What you need to do:
Print every record below exactly as written.

START Dataset rows

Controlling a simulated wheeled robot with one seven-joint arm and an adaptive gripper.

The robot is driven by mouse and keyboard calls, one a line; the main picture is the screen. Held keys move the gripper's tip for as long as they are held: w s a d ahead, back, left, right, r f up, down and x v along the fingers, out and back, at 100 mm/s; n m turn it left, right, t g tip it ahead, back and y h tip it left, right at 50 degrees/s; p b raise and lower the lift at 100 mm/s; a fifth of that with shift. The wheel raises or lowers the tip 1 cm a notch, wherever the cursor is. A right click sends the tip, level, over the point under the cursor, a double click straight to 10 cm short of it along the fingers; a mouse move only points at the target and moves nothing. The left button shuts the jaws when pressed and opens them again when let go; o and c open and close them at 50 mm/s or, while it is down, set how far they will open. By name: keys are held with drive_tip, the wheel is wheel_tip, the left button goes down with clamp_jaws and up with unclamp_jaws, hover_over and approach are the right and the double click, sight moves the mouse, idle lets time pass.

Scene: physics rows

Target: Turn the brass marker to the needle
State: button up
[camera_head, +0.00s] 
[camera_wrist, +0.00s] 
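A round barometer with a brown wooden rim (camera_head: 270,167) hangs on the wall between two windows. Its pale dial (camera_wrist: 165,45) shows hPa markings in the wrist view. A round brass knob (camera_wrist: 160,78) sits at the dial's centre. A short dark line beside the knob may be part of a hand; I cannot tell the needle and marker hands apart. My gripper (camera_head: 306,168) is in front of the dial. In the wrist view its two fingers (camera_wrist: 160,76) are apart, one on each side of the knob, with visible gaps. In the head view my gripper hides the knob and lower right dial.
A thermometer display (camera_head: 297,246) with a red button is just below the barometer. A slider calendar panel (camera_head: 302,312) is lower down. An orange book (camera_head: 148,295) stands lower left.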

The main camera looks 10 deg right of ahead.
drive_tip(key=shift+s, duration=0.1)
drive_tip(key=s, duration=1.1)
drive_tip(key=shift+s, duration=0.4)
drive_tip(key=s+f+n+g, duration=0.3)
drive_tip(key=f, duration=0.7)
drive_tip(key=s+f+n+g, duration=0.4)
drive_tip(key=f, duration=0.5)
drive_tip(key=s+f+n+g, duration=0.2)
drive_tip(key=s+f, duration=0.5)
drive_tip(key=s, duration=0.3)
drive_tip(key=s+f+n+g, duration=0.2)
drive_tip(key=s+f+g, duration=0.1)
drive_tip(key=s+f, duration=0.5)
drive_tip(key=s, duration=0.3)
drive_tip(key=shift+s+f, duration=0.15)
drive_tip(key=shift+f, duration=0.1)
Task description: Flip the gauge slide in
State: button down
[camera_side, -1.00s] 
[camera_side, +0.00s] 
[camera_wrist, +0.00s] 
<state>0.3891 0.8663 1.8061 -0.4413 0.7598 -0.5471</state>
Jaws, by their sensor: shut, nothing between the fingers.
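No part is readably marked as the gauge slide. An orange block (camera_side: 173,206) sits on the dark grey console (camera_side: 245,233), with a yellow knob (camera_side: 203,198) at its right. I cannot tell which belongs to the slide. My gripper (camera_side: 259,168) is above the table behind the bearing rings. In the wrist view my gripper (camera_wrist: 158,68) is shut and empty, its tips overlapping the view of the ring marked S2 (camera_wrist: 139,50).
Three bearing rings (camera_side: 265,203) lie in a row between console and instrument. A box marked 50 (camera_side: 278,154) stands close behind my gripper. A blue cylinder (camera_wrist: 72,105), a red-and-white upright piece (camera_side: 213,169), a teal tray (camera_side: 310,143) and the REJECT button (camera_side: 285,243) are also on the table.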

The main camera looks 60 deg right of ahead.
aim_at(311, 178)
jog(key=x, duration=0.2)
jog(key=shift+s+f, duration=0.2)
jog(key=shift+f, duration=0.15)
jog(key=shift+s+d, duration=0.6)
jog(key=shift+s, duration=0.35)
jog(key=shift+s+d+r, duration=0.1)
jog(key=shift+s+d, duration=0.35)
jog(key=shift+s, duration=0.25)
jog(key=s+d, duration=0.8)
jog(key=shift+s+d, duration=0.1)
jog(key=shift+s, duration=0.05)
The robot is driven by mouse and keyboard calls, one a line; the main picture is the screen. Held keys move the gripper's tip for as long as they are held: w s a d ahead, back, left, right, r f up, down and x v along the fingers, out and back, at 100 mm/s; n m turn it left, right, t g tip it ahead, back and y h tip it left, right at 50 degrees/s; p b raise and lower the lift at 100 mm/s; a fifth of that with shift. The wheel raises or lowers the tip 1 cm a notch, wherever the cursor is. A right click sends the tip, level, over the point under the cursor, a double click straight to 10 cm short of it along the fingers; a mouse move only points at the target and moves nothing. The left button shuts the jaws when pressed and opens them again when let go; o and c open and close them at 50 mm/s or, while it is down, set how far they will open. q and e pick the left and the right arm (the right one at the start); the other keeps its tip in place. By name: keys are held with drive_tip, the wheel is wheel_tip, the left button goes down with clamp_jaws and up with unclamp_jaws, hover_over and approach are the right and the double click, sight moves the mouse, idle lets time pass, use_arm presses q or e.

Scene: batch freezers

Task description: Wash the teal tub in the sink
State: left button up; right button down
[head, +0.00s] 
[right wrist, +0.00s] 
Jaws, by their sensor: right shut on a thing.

END Dataset rows

Solution to the problem:
Controlling a simulated wheeled robot with one seven-joint arm and an adaptive gripper.

The robot is driven by mouse and keyboard calls, one a line; the main picture is the screen. Held keys move the gripper's tip for as long as they are held: w s a d ahead, back, left, right, r f up, down and x v along the fingers, out and back, at 100 mm/s; n m turn it left, right, t g tip it ahead, back and y h tip it left, right at 50 degrees/s; p b raise and lower the lift at 100 mm/s; a fifth of that with shift. The wheel raises or lowers the tip 1 cm a notch, wherever the cursor is. A right click sends the tip, level, over the point under the cursor, a double click straight to 10 cm short of it along the fingers; a mouse move only points at the target and moves nothing. The left button shuts the jaws when pressed and opens them again when let go; o and c open and close them at 50 mm/s or, while it is down, set how far they will open. By name: keys are held with drive_tip, the wheel is wheel_tip, the left button goes down with clamp_jaws and up with unclamp_jaws, hover_over and approach are the right and the double click, sight moves the mouse, idle lets time pass.

Scene: physics rows

Target: Turn the brass marker to the needle
State: button up
[camera_head, +0.00s] 
[camera_wrist, +0.00s] 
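A round barometer with a brown wooden rim (camera_head: 270,167) hangs on the wall between two windows. Its pale dial (camera_wrist: 165,45) shows hPa markings in the wrist view. A round brass knob (camera_wrist: 160,78) sits at the dial's centre. A short dark line beside the knob may be part of a hand; I cannot tell the needle and marker hands apart. My gripper (camera_head: 306,168) is in front of the dial. In the wrist view its two fingers (camera_wrist: 160,76) are apart, one on each side of the knob, with visible gaps. In the head view my gripper hides the knob and lower right dial.
A thermometer display (camera_head: 297,246) with a red button is just below the barometer. A slider calendar panel (camera_head: 302,312) is lower down. An orange book (camera_head: 148,295) stands lower left.

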The main camera looks 10 deg right of ahead.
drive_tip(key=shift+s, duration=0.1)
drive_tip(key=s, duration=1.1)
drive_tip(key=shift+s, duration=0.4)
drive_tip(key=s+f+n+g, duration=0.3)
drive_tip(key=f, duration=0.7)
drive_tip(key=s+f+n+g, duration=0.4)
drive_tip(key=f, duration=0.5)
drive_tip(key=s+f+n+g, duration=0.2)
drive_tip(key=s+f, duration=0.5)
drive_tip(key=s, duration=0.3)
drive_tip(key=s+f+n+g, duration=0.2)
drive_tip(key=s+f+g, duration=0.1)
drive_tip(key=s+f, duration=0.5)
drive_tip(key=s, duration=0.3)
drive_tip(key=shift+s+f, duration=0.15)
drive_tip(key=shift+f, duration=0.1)
Task description: Flip the gauge slide in
State: button down
[camera_side, -1.00s] 
[camera_side, +0.00s] 
[camera_wrist, +0.00s] 
<state>0.3891 0.8663 1.8061 -0.4413 0.7598 -0.5471</state>
Jaws, by their sensor: shut, nothing between the fingers.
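No part is readably marked as the gauge slide. An orange block (camera_side: 173,206) sits on the dark grey console (camera_side: 245,233), with a yellow knob (camera_side: 203,198) at its right. I cannot tell which belongs to the slide. My gripper (camera_side: 259,168) is above the table behind the bearing rings. In the wrist view my gripper (camera_wrist: 158,68) is shut and empty, its tips overlapping the view of the ring marked S2 (camera_wrist: 139,50).
Three bearing rings (camera_side: 265,203) lie in a row between console and instrument. A box marked 50 (camera_side: 278,154) stands close behind my gripper. A blue cylinder (camera_wrist: 72,105), a red-and-white upright piece (camera_side: 213,169), a teal tray (camera_side: 310,143) and the REJECT button (camera_side: 285,243) are also on the table.

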The main camera looks 60 deg right of ahead.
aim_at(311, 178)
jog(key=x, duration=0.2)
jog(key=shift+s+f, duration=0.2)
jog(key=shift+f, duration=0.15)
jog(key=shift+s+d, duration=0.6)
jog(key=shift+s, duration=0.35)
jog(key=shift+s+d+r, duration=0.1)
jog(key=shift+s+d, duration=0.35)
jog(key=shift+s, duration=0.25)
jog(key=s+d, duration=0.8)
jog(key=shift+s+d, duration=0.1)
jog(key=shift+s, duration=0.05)
The robot is driven by mouse and keyboard calls, one a line; the main picture is the screen. Held keys move the gripper's tip for as long as they are held: w s a d ahead, back, left, right, r f up, down and x v along the fingers, out and back, at 100 mm/s; n m turn it left, right, t g tip it ahead, back and y h tip it left, right at 50 degrees/s; p b raise and lower the lift at 100 mm/s; a fifth of that with shift. The wheel raises or lowers the tip 1 cm a notch, wherever the cursor is. A right click sends the tip, level, over the point under the cursor, a double click straight to 10 cm short of it along the fingers; a mouse move only points at the target and moves nothing. The left button shuts the jaws when pressed and opens them again when let go; o and c open and close them at 50 mm/s or, while it is down, set how far they will open. q and e pick the left and the right arm (the right one at the start); the other keeps its tip in place. By name: keys are held with drive_tip, the wheel is wheel_tip, the left button goes down with clamp_jaws and up with unclamp_jaws, hover_over and approach are the right and the double click, sight moves the mouse, idle lets time pass, use_arm presses q or e.

Scene: batch freezers

Task description: Wash the teal tub in the sink
State: left button up; right button down
[head, +0.00s] 
[right wrist, +0.00s] 
Jaws, by their sensor: right shut on a thing.

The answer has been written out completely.